** start of Data supplied **

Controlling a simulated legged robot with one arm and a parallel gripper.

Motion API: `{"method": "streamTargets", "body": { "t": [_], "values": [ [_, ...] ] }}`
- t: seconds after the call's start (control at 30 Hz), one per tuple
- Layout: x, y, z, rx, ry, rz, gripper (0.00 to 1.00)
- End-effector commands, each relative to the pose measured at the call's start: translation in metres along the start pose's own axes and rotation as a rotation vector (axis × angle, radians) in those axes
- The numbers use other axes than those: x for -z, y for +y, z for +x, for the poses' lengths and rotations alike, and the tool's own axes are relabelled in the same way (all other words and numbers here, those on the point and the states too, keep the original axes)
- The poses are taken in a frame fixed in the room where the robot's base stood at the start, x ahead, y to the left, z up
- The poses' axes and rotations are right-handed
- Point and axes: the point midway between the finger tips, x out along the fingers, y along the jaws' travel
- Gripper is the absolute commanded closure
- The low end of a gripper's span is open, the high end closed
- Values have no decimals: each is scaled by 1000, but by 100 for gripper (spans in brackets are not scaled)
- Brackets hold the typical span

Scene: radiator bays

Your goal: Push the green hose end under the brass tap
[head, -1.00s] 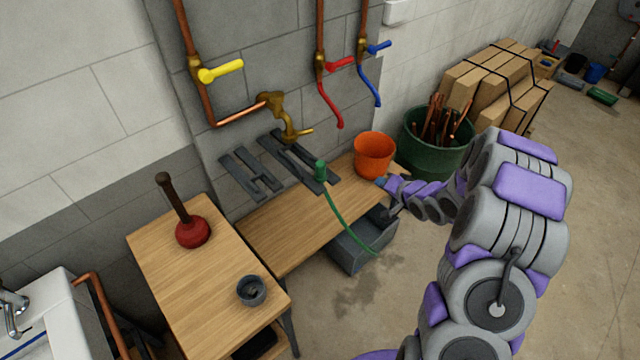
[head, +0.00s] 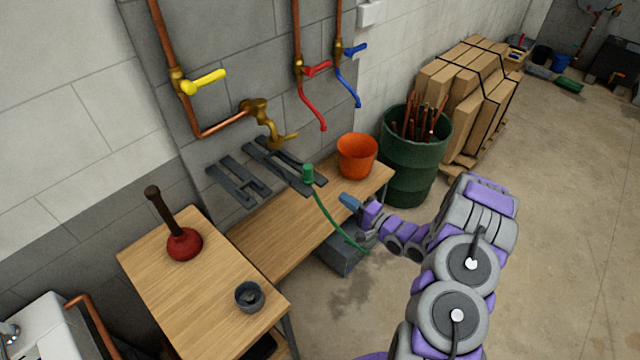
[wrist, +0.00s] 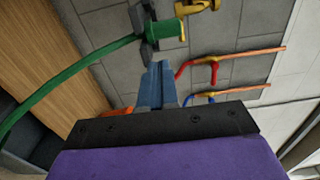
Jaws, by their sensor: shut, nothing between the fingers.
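The green hose end (head: 308,173) stands upright at the right part of a dark slotted bracket (head: 285,165) above the wooden bench. Its green hose hangs down to the right. The brass tap (head: 262,115) is on the wall, up and left of the hose end, its spout over the bracket's left part. My gripper (head: 347,201) is shut and empty, to the right of and a little below the hose end in the head view, apart from it. In the wrist view my fingers (wrist: 158,82) point towards the hose end (wrist: 166,30), with part of the brass tap (wrist: 200,6) beyond.
An orange bucket (head: 357,157) stands on the bench (head: 265,235) behind my gripper. A grey bin (head: 340,252) is below it. A plunger (head: 184,243) and a dark cup (head: 249,296) stand on the nearer table. Red and blue taps are on the wall above. Floor at right is clear.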

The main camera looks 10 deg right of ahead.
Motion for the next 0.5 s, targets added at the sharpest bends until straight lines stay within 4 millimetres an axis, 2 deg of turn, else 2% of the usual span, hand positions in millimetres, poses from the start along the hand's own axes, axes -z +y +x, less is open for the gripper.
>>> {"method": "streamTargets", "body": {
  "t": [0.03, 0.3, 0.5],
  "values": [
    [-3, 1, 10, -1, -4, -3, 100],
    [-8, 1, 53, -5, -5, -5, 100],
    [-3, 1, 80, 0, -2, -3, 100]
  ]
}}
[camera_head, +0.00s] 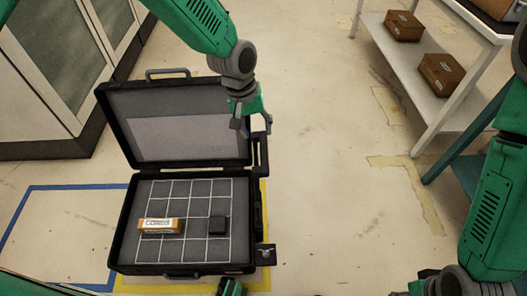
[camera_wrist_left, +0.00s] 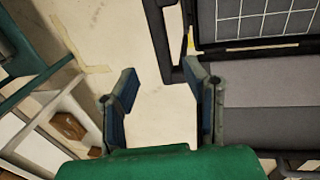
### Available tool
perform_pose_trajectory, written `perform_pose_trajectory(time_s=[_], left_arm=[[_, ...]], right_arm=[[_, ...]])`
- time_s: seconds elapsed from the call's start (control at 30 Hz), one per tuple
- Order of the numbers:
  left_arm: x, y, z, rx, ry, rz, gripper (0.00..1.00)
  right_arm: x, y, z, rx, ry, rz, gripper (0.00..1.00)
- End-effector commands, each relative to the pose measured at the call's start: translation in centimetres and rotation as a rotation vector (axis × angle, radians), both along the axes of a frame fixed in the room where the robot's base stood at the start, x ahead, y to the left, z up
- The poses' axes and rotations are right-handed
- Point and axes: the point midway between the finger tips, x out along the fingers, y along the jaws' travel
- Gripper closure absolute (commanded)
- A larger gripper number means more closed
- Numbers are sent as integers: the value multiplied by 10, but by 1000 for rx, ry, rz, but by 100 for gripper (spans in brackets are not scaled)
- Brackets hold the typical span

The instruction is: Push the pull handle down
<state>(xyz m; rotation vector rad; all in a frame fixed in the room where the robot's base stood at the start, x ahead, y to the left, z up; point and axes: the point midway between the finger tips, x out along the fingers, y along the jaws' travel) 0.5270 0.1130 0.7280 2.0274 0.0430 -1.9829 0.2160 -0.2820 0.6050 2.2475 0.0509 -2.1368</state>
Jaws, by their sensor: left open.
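A black hard case (camera_head: 113,225) stands open on the floor in the head view, its lid (camera_head: 175,95) raised at the back. A dark frame that looks like the pull handle (camera_head: 262,155) runs along the case's right side; in the left wrist view a dark loop (camera_wrist_left: 162,42) shows beyond the fingers. My left gripper (camera_head: 252,122) is open and empty, pointing down over the lid's right edge near the top of that frame. Its two fingers (camera_wrist_left: 162,103) are spread apart, and contact cannot be told. My right gripper (camera_head: 425,285) is partly cut off at the bottom right, its fingers unclear.
A box marked CORDS (camera_head: 160,225) and a small black block (camera_head: 218,226) lie on the case's grid-lined foam. A white shelf (camera_head: 405,85) with brown boxes (camera_head: 441,72) stands at right. Cabinets (camera_head: 50,70) stand at left. The floor between case and shelf is clear.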

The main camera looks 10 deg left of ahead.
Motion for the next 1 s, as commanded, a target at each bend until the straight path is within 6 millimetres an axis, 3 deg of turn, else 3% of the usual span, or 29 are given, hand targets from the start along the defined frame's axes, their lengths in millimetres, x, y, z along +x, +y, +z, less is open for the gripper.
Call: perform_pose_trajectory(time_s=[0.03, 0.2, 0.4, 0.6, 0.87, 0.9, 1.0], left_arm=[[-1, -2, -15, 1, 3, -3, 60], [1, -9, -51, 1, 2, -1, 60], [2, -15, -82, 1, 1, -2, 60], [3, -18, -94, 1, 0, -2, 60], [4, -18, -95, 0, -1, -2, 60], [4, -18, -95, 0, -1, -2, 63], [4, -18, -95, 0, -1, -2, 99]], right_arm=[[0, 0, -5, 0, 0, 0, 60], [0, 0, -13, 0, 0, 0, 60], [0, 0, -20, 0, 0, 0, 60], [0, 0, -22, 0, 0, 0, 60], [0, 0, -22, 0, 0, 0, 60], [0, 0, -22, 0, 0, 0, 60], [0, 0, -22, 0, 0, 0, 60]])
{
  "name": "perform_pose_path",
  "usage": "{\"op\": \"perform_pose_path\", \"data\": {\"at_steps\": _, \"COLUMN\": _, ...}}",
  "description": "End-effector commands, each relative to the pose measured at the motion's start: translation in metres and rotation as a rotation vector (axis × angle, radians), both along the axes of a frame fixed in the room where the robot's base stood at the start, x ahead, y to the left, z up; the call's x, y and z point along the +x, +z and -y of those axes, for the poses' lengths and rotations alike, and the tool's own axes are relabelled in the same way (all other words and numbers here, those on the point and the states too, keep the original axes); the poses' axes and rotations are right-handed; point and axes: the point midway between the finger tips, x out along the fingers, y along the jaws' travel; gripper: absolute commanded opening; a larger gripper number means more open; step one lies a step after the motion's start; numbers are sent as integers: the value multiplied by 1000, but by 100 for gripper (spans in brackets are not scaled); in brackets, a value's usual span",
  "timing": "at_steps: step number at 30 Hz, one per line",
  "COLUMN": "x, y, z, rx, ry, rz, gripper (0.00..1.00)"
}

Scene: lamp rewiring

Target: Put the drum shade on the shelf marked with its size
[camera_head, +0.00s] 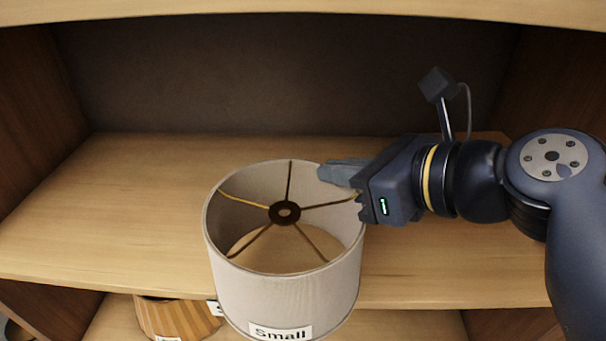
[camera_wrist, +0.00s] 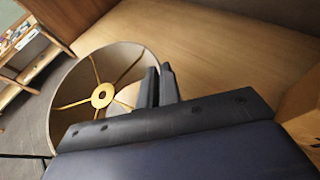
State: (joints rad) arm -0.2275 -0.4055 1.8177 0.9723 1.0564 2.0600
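The drum shade (camera_head: 285,285) is pale grey-beige, open at the top, with a dark spoked ring inside and a label reading "Small". It is upright at the front of the wooden shelf (camera_head: 130,215) and hides part of the shelf's front edge; I cannot tell whether it touches the board. It also shows in the wrist view (camera_wrist: 68,100). My gripper (camera_head: 340,172) reaches in from the right, its fingers closed about the shade's upper right rim. In the wrist view the fingers (camera_wrist: 158,88) pinch the rim. A tag (camera_head: 214,308) on the shelf edge shows only an "S".
The shelf board is empty behind and beside the shade. A lower shelf (camera_head: 400,325) holds an orange pleated shade (camera_head: 178,318) with a cut-off label. Side walls (camera_head: 35,110) and an upper board (camera_head: 300,12) bound the bay. A brown labelled surface (camera_wrist: 303,122) stands at the wrist view's right.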

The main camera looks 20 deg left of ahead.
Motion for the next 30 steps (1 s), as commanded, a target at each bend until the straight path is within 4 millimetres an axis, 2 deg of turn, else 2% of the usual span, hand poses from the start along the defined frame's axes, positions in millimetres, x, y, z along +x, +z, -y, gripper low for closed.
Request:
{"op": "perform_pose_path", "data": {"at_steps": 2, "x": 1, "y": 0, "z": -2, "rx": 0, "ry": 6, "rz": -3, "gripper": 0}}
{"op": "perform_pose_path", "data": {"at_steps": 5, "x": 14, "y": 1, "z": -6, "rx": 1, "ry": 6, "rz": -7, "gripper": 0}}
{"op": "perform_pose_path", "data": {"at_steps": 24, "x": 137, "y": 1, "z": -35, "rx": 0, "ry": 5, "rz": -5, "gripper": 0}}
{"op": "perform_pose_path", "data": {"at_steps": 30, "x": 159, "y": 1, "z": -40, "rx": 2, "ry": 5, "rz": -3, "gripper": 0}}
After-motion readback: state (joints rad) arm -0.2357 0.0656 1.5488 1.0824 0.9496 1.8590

** end of Data supplied **

--- What is asked ---
Print only the run of lines that begins with the line containing "- Layout: x, y, z, rx, ry, rz, gripper" and ends with the line containing "Scene: radiator bays", both included, exactly as they read.

--- Right answer ---
- Layout: x, y, z, rx, ry, rz, gripper (0.00 to 1.00)
- End-effector commands, each relative to the pose measured at the call's start: translation in metres along the start pose's own axes and rotation as a rotation vector (axis × angle, radians) in those axes
- The numbers use other axes than those: x for -z, y for +y, z for +x, for the poses' lengths and rotations alike, and the tool's own axes are relabelled in the same way (all other words and numbers here, those on the point and the states too, keep the original axes)
- The poses are taken in a frame fixed in the room where the robot's base stood at the start, x ahead, y to the left, z up
- The poses' axes and rotations are right-handed
- Point and axes: the point midway between the finger tips, x out along the fingers, y along the jaws' travel
- Gripper is the absolute commanded closure
- The low end of a gripper's span is open, the high end closed
- Values have no decimals: each is scaled by 1000, but by 100 for gripper (spans in brackets are not scaled)
- Brackets hold the typical span

Scene: radiator bays

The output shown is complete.